New Faculty Spotlight: Nazry Bahrawi
Nazry Bahrawi (he/him/dia)
What is your Research Focus?
Critical race theory (CRT) is an important intellectual movement that has advanced the world’s understanding of race and social justice in leaps and bounds. While crucial, CRT emerges out of the specificity of the American social context and may not fully encapsulate how issues of ethnicities are expressed elsewhere. To address this gap, my research aims to articulate a mode of thinking about race relations from maritime Southeast Asia that is at once distinguishable and complementary to CRT, contributing to the wider academic discourse on decoloniality which aims to democratize knowledge production by incorporating the non-West.
To this end, I examine animal narratives in prose, folklore, film and visual art in maritime Southeast Asia to present an understudied intellectual tradition of racial formation that is indigenous to its peoples. Situated near the equator and surrounded by water bodies, the region’s tropical climate has guaranteed it a richness of biodiversity that is matched by a lush repertoire of animal stories. Oral folktales about the region’s tigers, or harimau, can be tracked across communities in Malaysia and Indonesia. It has breathed life into unauthored legends of tiger shapeshifters.

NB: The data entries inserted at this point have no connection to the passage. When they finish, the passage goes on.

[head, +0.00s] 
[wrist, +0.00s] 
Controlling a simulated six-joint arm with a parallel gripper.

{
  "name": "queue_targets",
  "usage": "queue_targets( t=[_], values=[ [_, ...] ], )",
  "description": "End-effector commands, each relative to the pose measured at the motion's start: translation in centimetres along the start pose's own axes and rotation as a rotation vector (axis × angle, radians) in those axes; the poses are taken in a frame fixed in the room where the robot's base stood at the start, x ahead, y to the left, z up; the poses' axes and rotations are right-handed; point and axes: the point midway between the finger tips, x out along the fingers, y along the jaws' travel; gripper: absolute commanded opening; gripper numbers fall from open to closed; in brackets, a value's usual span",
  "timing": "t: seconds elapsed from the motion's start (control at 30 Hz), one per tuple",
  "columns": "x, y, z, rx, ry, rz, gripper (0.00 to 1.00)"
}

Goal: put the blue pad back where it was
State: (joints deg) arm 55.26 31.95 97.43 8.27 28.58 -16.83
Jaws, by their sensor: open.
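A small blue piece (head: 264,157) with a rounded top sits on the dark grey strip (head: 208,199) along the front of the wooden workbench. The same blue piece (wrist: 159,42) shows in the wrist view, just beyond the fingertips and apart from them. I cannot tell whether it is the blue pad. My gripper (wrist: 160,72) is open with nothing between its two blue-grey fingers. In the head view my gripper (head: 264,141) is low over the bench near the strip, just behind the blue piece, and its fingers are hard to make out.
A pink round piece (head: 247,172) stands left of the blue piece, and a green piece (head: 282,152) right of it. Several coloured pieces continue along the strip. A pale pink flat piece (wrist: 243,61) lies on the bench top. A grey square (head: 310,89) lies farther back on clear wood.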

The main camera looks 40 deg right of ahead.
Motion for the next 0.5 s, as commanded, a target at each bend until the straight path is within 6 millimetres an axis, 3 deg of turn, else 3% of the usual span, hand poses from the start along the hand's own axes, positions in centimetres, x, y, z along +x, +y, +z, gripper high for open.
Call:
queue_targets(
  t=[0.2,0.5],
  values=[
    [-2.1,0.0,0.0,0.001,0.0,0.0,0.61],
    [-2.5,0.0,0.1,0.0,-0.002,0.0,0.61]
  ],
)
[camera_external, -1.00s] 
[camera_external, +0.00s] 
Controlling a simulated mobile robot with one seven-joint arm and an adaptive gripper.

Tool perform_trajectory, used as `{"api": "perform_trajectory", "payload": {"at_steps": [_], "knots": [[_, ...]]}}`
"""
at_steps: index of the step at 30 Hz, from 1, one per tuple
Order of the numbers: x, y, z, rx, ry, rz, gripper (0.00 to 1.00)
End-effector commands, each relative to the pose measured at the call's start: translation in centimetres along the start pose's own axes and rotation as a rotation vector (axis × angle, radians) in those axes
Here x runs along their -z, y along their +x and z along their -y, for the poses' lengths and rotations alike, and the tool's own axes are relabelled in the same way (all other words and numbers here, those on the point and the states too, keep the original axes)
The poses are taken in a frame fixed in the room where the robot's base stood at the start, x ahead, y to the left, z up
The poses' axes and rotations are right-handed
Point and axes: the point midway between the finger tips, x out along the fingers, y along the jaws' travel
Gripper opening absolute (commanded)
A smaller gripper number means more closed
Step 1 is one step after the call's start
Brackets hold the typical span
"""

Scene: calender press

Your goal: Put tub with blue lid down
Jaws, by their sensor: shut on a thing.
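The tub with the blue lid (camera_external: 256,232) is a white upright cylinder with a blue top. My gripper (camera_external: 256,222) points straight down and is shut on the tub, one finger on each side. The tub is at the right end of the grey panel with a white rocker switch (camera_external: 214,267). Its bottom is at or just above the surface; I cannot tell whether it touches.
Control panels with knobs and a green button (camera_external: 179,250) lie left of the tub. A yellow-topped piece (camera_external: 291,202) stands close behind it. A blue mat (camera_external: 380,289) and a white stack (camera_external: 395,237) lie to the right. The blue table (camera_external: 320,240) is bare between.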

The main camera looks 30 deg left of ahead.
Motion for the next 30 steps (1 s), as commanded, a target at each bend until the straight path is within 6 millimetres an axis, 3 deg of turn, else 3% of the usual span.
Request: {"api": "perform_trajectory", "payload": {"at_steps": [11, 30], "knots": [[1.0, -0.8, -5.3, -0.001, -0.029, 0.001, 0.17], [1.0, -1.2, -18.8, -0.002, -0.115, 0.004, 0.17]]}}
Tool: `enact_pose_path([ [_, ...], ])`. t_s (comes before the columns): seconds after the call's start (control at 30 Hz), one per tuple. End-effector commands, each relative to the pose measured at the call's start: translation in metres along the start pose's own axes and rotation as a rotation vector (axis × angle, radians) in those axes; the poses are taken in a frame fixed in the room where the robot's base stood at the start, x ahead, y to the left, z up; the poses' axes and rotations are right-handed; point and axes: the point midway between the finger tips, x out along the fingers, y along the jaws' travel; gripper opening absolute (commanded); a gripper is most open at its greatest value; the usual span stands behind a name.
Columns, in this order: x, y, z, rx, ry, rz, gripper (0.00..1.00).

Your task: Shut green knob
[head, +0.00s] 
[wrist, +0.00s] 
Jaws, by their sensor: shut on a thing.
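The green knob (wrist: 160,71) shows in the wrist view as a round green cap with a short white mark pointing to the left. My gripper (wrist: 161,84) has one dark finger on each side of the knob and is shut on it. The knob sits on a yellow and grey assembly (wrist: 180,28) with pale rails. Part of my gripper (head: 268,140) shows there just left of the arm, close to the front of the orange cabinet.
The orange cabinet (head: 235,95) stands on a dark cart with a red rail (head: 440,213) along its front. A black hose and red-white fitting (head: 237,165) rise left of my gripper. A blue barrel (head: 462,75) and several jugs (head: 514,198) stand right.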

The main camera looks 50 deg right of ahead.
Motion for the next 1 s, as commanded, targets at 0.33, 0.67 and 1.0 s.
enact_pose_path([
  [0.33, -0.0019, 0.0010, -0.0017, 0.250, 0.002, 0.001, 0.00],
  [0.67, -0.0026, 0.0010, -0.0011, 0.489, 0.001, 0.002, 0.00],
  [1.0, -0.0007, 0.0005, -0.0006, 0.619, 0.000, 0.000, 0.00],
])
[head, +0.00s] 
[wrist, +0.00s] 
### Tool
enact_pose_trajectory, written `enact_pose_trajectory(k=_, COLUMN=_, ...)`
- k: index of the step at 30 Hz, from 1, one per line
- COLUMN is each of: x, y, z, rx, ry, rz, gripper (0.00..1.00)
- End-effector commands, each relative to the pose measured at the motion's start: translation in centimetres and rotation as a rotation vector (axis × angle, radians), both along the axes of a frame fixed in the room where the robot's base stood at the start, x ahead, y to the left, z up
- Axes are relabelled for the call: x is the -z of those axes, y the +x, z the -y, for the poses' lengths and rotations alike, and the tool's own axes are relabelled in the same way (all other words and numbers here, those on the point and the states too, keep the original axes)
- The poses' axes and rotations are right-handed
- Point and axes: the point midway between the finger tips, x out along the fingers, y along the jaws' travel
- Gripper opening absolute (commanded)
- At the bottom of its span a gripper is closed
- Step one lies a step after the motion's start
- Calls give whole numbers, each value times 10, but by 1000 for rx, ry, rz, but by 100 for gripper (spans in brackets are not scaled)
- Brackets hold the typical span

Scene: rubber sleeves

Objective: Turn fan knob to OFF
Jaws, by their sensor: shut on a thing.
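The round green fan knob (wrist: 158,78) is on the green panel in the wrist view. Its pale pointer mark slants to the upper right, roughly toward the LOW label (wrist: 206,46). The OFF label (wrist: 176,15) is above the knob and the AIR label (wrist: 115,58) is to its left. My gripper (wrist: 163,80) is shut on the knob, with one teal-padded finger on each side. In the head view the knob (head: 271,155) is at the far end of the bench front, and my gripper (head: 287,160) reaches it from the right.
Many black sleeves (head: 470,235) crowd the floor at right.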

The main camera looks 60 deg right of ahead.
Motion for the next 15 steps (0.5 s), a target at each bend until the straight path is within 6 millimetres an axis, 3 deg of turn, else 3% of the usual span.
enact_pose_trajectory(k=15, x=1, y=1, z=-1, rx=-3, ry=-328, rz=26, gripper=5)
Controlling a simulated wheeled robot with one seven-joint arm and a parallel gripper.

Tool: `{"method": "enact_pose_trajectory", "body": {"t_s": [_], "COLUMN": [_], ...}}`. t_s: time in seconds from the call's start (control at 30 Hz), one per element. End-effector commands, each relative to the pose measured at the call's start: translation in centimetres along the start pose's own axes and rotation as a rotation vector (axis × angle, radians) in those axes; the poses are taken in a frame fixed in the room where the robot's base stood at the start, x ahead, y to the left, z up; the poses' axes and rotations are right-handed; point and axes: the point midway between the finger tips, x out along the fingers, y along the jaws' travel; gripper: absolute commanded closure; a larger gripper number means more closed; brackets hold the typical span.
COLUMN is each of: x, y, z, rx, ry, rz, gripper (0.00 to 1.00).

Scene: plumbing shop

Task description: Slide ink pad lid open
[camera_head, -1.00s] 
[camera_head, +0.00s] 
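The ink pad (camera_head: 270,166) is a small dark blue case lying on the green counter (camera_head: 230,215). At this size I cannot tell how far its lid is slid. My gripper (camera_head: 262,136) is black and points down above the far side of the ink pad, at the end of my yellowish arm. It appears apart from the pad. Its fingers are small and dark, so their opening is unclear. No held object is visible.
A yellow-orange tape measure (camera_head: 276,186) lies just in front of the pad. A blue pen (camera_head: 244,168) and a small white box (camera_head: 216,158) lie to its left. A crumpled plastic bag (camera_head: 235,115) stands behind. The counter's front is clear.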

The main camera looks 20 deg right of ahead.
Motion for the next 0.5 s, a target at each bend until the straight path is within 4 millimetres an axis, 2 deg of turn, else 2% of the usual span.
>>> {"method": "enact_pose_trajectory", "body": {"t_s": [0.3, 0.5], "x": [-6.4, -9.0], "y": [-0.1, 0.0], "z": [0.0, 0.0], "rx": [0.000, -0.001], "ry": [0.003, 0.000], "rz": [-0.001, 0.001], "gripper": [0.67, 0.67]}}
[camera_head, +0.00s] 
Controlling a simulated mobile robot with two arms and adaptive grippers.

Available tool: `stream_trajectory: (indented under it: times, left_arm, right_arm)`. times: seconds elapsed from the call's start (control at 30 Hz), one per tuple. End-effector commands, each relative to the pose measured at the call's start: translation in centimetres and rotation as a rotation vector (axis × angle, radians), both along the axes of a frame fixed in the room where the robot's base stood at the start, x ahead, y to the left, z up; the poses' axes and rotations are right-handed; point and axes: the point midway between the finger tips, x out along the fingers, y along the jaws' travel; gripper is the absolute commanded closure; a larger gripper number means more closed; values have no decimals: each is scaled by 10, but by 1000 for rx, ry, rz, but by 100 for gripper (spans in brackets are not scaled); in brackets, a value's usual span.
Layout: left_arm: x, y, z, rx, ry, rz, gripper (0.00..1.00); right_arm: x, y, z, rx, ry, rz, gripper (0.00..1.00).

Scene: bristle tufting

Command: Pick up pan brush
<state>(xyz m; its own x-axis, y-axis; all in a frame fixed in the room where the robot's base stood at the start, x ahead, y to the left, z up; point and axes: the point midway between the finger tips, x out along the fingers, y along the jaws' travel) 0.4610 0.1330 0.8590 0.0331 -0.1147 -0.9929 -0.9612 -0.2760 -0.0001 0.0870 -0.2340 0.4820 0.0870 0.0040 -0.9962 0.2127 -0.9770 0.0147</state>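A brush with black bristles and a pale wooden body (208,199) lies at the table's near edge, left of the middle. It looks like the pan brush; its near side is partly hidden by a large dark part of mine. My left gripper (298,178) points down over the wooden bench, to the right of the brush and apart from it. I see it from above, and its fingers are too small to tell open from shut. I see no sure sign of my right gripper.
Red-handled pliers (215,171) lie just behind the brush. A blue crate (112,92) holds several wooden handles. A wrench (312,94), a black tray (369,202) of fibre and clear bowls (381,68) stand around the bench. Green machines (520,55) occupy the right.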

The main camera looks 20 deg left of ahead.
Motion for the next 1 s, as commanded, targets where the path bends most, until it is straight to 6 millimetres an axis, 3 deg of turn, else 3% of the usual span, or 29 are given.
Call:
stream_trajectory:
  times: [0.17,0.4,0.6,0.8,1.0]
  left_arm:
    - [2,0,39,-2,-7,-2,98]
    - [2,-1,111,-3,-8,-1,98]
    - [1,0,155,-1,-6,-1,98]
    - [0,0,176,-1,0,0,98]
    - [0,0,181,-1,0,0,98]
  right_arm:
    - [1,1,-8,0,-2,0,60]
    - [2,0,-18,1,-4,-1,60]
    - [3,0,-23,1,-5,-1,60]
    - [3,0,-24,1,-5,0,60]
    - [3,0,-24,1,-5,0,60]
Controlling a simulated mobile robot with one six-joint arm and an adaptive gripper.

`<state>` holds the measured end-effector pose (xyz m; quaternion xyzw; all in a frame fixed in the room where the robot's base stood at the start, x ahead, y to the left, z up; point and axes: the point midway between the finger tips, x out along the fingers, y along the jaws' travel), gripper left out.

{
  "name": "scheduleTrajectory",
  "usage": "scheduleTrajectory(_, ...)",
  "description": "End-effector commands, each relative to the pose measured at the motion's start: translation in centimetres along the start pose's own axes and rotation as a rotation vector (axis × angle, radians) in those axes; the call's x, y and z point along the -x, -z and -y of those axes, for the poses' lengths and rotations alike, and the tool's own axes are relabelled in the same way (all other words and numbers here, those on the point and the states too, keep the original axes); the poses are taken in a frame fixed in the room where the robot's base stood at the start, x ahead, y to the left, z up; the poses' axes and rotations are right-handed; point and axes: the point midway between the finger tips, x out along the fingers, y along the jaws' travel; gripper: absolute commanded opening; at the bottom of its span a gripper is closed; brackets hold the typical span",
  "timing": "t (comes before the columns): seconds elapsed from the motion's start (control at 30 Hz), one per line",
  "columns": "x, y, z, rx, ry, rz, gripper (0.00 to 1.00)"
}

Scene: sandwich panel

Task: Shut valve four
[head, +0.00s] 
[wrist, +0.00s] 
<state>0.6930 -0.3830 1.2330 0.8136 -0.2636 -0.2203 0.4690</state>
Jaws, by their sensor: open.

Today, such tales continue to fuel the imagination of modern storytellers as they adapt and rewrite this trope in varying genres to suit the concerns of their prevailing times. This is just one example of a wild beast that the region has narratively redeployed for the page, stage and canvas. Taking a semiotics approach, my research hopes to unveil how the bestiary in the context of maritime Southeast Asia assumes a different guise from those in Europe because it embodies a knowledge system that is non-empirical and non-logical but still progressive in its own ways. There, creatures talk, trick, transmutate and above all, thwart typification. In short, I hope to articulate the deep parallels between interspecies and interracial thinking beyond what are familiar.
Painting’s name: Boschbrand (Forest Fire)
Painter: Raden Salleh
Credit: National Gallery of Singapore
What opportunities at the UW excite you?
I am drawn to the prospect of helping shape the new cultural studies program in Southeast Asia at my department, Asian Languages and Literature. This initiative builds on the amazing work of present and past academics associated with the Southeast Asian Center at the Jackson School of International Studies, which has recently shifted its focus to relate the study of Southeast Asia to its diasporas in America and elsewhere. This is an exciting development that connects area studies to ethnic and cultural studies, and I am excited to be in the thick of it all. That I have met some of the most supportive and generous colleagues and mentors in academia at UW is also a huge plus for me.